THE PROBLEM: Extract every line of the material below and reproduce it faithfully.

----

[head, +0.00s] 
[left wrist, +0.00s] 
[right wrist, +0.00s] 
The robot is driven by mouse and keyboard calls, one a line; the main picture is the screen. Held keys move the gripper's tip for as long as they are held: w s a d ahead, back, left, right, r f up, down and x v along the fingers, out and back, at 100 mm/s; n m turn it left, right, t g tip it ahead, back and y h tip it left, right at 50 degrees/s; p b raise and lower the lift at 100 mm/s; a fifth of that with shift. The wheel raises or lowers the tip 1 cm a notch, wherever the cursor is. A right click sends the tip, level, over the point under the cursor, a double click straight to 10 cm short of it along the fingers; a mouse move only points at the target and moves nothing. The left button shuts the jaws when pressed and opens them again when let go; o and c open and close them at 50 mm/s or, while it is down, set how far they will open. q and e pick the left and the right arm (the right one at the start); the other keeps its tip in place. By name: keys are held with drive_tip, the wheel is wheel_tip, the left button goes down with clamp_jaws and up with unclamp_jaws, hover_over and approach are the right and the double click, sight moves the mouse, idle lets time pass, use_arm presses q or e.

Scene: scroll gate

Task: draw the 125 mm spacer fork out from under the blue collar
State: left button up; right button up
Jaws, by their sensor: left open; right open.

----

WRITTEN REPLY:
[head, +0.00s] 
[left wrist, +0.00s] 
[right wrist, +0.00s] 
The robot is driven by mouse and keyboard calls, one a line; the main picture is the screen. Held keys move the gripper's tip for as long as they are held: w s a d ahead, back, left, right, r f up, down and x v along the fingers, out and back, at 100 mm/s; n m turn it left, right, t g tip it ahead, back and y h tip it left, right at 50 degrees/s; p b raise and lower the lift at 100 mm/s; a fifth of that with shift. The wheel raises or lowers the tip 1 cm a notch, wherever the cursor is. A right click sends the tip, level, over the point under the cursor, a double click straight to 10 cm short of it along the fingers; a mouse move only points at the target and moves nothing. The left button shuts the jaws when pressed and opens them again when let go; o and c open and close them at 50 mm/s or, while it is down, set how far they will open. q and e pick the left and the right arm (the right one at the start); the other keeps its tip in place. By name: keys are held with drive_tip, the wheel is wheel_tip, the left button goes down with clamp_jaws and up with unclamp_jaws, hover_over and approach are the right and the double click, sight moves the mouse, idle lets time pass, use_arm presses q or e.

Scene: scroll gate

Task: draw the 125 mm spacer fork out from under the blue collar
State: left button up; right button up
Jaws, by their sensor: left open; right open.

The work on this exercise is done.